• **Problem to work on**
Print the range of lines that opens with the line containing "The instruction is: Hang" and closes with the last line of the listing. Include both ends; print nothing more.

(Collection entries)
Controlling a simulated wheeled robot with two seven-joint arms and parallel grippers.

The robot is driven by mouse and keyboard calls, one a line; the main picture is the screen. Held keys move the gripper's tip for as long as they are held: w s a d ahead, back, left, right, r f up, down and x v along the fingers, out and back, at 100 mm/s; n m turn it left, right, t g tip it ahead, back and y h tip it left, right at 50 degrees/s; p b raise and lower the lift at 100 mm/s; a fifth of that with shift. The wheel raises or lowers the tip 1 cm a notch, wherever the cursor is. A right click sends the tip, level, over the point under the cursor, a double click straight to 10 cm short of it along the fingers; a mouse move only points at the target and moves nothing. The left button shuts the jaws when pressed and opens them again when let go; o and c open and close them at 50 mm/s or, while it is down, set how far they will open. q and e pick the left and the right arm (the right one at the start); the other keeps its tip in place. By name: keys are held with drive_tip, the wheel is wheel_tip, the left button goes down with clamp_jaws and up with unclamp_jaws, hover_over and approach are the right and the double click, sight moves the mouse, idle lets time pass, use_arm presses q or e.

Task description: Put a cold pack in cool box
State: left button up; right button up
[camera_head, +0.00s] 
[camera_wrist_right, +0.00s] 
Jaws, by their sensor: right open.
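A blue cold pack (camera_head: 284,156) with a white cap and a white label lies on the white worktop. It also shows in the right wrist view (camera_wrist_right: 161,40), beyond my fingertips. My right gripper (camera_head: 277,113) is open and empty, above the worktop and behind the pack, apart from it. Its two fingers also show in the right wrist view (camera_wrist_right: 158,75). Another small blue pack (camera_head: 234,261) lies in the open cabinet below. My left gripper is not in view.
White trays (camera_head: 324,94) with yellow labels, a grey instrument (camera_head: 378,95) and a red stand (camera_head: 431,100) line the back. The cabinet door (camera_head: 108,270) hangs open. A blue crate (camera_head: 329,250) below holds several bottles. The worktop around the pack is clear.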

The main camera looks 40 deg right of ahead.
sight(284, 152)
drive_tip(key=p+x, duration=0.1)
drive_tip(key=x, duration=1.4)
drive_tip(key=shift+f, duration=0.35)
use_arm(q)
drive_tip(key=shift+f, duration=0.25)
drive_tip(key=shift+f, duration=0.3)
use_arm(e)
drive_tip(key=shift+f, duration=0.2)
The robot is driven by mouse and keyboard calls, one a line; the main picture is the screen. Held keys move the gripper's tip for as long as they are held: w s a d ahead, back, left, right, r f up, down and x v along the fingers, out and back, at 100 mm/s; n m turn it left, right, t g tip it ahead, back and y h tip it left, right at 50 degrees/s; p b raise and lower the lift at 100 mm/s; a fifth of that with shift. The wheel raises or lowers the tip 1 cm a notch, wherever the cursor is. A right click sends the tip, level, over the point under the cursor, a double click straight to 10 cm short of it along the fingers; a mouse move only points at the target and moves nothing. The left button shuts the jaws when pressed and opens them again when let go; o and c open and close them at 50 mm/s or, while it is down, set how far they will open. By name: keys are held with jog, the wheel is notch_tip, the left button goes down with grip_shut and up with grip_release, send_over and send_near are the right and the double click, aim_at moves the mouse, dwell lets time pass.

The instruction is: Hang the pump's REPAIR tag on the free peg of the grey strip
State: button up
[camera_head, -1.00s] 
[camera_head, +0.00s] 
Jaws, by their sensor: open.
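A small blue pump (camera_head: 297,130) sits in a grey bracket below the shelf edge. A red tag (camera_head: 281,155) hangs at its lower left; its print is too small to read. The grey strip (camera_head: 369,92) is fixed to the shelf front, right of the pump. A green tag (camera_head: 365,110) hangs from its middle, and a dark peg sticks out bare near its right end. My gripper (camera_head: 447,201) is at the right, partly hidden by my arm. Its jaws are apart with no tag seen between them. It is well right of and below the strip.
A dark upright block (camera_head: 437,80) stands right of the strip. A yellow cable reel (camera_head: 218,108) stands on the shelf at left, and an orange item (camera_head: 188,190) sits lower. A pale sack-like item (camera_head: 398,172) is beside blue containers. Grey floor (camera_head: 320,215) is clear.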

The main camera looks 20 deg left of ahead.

• **The response**
The instruction is: Hang the pump's REPAIR tag on the free peg of the grey strip
State: button up
[camera_head, -1.00s] 
[camera_head, +0.00s] 
Jaws, by their sensor: open.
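A small blue pump (camera_head: 297,130) sits in a grey bracket below the shelf edge. A red tag (camera_head: 281,155) hangs at its lower left; its print is too small to read. The grey strip (camera_head: 369,92) is fixed to the shelf front, right of the pump. A green tag (camera_head: 365,110) hangs from its middle, and a dark peg sticks out bare near its right end. My gripper (camera_head: 447,201) is at the right, partly hidden by my arm. Its jaws are apart with no tag seen between them. It is well right of and below the strip.
A dark upright block (camera_head: 437,80) stands right of the strip. A yellow cable reel (camera_head: 218,108) stands on the shelf at left, and an orange item (camera_head: 188,190) sits lower. A pale sack-like item (camera_head: 398,172) is beside blue containers. Grey floor (camera_head: 320,215) is clear.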

The main camera looks 20 deg left of ahead.

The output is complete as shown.